Santa Maria, California, home of the Santa Maria Inn on South Broadway.
Once this hotel, which styles itself as “Elegance of a Bygone Era”, served as a respite for traveling celebrities who were going abroad.
Updated 2/9/2020 – Ultra-famous denizens of the silver screen – names like Cary Grant and Marilyn Monroe – once lay their heads down on the sainted pillows of the Santa Maria Inn, lending it the kind of credulity and worth that can only come at the benedictine touch of a Hollywood-style saint.
Nowadays though, if the rumors circulating about paranormal activity within the walls of the inn are to be believed, it may be – in the words of Obi Wan Kenobi from Star Wars – a “wretched hive of scum and villainy.”
Something Evil Lurks in the Santa Maria Inn
“The craziest thing about the spirit that lurks in the Santa Maria Inn,” says Richard Q. (name changed for privacy), a longtime resident of Santa Maria and someone who has been studying the phenomena occurring there for over thirty years, “is the fact that it can assume a variety of identities.”

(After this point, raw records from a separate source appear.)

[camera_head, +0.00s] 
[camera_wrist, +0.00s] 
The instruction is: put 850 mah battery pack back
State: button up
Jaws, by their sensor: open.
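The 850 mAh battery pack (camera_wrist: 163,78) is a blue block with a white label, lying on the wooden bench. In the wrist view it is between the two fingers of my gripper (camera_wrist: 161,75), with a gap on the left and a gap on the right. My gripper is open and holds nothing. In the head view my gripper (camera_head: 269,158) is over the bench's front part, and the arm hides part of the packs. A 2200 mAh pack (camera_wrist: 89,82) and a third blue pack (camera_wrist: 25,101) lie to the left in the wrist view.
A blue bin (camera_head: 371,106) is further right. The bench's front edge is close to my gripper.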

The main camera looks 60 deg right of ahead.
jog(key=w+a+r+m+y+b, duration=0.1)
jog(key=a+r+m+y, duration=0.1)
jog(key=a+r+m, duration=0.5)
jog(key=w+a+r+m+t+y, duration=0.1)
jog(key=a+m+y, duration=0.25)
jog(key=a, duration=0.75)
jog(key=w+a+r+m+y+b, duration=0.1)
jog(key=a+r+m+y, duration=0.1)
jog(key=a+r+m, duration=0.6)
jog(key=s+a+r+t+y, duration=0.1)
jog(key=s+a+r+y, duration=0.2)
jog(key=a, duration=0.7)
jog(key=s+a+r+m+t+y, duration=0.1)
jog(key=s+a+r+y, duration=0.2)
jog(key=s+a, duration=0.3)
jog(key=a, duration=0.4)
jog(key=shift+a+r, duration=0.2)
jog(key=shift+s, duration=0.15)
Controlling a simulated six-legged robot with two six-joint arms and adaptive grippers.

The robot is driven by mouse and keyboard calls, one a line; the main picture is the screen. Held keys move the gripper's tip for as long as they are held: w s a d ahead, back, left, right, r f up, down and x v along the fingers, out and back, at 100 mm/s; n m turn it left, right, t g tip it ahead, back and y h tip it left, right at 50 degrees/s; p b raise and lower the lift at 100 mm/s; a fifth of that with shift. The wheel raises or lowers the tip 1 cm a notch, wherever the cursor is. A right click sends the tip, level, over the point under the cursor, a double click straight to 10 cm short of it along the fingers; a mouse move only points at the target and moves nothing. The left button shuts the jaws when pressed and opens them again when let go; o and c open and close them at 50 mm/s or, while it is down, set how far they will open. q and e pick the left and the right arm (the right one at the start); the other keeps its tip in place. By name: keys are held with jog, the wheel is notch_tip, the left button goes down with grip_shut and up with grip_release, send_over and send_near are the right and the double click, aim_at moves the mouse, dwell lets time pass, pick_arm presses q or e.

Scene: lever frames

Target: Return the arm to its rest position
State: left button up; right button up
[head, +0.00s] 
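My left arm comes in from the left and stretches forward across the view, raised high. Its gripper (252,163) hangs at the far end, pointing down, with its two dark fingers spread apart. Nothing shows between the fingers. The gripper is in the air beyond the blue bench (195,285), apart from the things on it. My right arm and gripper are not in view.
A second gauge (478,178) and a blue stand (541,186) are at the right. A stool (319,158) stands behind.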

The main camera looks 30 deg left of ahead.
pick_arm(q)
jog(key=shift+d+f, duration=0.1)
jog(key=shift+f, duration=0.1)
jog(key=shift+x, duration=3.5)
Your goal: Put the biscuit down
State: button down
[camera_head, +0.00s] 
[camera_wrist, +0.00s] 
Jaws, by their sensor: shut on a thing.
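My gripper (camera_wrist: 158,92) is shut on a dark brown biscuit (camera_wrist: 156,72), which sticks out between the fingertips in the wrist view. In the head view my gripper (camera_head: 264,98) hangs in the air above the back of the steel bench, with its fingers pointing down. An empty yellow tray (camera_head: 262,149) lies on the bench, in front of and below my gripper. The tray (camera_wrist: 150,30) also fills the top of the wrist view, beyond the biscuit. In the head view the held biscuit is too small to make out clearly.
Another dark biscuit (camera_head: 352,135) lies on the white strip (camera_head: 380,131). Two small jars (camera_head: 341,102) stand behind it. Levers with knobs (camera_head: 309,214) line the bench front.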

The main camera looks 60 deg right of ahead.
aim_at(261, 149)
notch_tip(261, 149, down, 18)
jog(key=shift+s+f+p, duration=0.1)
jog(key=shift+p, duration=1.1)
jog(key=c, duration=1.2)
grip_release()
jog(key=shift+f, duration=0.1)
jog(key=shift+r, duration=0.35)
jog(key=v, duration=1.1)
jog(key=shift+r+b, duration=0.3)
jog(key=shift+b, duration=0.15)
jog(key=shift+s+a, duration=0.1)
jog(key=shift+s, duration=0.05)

This is news to me, and I say so.
“Well of course it is,” he says.
They can’t go letting that information just out there; no one would ever stay there again,” he shudders, “especially if they saw what I saw.
And what did you see?
“I saw hell, sir; I saw hell.”
Could you elaborate?
He throws back a knock of whiskey; we are at a bar at ten in the morning – morning is the only time Richard would agree to talk about his experiences – and this is his third drink so far.
I get the feeling that this is something he does on a regular basis.
“The night I decided to go up there with all of my equipment, it…” he falters, “…it locked me into my room…then it pushed me invisibly onto the bed, and I lay there looking up and terrified.
“Finally, what appeared over me was this angel; only it wasn’t an angel, it was a statue of one, and it was heavy.
I started to feel like I couldn’t breathe, and I reached up to move the thing off of me.
“It came alive, and the eyes opened, and the teeth came out, razor sharp.
It snarled at me, and I must have shrieked, although I don’t remember doing it.
The Ghost in The Inn Is Out For Blood
“It clawed at me then, like I was hurting it with my screams; left these dandy marks on me.”
He shows me his arms, both of which are covered in scar tissue from scratches.
“But that wasn’t the worst part,” he says.
What was the worst part?
“When it was done clawing, it just got really still and looked at me, then smiled as if to tell me that I would be joining it soon enough anyway.
Then it disappeared into the night and didn’t return.”